▶ What the task asks
Extract the whole listing as it stands. Do not include the pictures.

▶ Data extract
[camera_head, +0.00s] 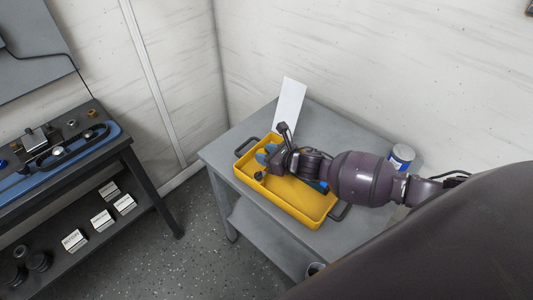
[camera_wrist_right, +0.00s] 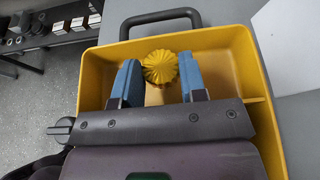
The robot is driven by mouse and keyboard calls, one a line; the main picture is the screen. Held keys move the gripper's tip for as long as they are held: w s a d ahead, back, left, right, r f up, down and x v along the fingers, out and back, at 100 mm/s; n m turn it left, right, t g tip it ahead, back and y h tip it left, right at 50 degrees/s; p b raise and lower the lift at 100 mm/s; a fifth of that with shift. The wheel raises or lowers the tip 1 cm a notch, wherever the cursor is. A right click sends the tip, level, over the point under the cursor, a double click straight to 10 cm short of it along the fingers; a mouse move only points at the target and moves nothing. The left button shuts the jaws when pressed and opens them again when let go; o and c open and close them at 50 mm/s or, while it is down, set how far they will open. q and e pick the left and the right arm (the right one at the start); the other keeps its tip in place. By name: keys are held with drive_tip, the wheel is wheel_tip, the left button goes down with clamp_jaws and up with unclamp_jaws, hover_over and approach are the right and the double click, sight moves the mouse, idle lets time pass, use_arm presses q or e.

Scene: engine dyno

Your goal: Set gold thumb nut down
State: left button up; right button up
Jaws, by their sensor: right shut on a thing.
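The gold thumb nut (camera_wrist_right: 159,67) is a ribbed, yellow-gold round piece between the blue fingertips of my right gripper (camera_wrist_right: 158,82) in the right wrist view. My right gripper is shut on it, over the end of the yellow tray (camera_wrist_right: 88,75) nearest a dark handle. In the head view my right gripper (camera_head: 265,155) is at the left end of the yellow tray (camera_head: 315,208), and I cannot make out the nut there. I cannot tell whether the nut touches the tray floor. My left gripper is not in view.
The tray stands on a grey cart (camera_head: 228,147) against the wall. A white card (camera_head: 288,103) stands behind it, and a blue-and-white can (camera_head: 400,157) is at the right. A dark workbench (camera_head: 110,145) with a blue-edged fixture and small parts is at the left.

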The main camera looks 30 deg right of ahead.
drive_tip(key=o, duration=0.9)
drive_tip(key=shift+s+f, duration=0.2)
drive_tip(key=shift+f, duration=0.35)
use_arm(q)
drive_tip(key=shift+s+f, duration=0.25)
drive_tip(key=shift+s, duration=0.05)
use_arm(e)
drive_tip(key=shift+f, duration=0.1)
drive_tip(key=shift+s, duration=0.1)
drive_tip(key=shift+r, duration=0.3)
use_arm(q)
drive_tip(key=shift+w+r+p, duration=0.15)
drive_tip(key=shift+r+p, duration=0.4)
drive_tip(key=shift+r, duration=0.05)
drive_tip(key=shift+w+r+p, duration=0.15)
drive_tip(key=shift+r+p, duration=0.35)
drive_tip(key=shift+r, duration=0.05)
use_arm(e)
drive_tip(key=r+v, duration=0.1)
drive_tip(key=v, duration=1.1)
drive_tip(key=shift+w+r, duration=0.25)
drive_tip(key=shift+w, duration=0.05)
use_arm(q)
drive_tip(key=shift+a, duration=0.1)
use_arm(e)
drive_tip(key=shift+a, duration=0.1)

▶ Complete output
[camera_head, +0.00s] 
[camera_wrist_right, +0.00s] 
The robot is driven by mouse and keyboard calls, one a line; the main picture is the screen. Held keys move the gripper's tip for as long as they are held: w s a d ahead, back, left, right, r f up, down and x v along the fingers, out and back, at 100 mm/s; n m turn it left, right, t g tip it ahead, back and y h tip it left, right at 50 degrees/s; p b raise and lower the lift at 100 mm/s; a fifth of that with shift. The wheel raises or lowers the tip 1 cm a notch, wherever the cursor is. A right click sends the tip, level, over the point under the cursor, a double click straight to 10 cm short of it along the fingers; a mouse move only points at the target and moves nothing. The left button shuts the jaws when pressed and opens them again when let go; o and c open and close them at 50 mm/s or, while it is down, set how far they will open. q and e pick the left and the right arm (the right one at the start); the other keeps its tip in place. By name: keys are held with drive_tip, the wheel is wheel_tip, the left button goes down with clamp_jaws and up with unclamp_jaws, hover_over and approach are the right and the double click, sight moves the mouse, idle lets time pass, use_arm presses q or e.

Scene: engine dyno

Your goal: Set gold thumb nut down
State: left button up; right button up
Jaws, by their sensor: right shut on a thing.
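The gold thumb nut (camera_wrist_right: 159,67) is a ribbed, yellow-gold round piece between the blue fingertips of my right gripper (camera_wrist_right: 158,82) in the right wrist view. My right gripper is shut on it, over the end of the yellow tray (camera_wrist_right: 88,75) nearest a dark handle. In the head view my right gripper (camera_head: 265,155) is at the left end of the yellow tray (camera_head: 315,208), and I cannot make out the nut there. I cannot tell whether the nut touches the tray floor. My left gripper is not in view.
The tray stands on a grey cart (camera_head: 228,147) against the wall. A white card (camera_head: 288,103) stands behind it, and a blue-and-white can (camera_head: 400,157) is at the right. A dark workbench (camera_head: 110,145) with a blue-edged fixture and small parts is at the left.

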The main camera looks 30 deg right of ahead.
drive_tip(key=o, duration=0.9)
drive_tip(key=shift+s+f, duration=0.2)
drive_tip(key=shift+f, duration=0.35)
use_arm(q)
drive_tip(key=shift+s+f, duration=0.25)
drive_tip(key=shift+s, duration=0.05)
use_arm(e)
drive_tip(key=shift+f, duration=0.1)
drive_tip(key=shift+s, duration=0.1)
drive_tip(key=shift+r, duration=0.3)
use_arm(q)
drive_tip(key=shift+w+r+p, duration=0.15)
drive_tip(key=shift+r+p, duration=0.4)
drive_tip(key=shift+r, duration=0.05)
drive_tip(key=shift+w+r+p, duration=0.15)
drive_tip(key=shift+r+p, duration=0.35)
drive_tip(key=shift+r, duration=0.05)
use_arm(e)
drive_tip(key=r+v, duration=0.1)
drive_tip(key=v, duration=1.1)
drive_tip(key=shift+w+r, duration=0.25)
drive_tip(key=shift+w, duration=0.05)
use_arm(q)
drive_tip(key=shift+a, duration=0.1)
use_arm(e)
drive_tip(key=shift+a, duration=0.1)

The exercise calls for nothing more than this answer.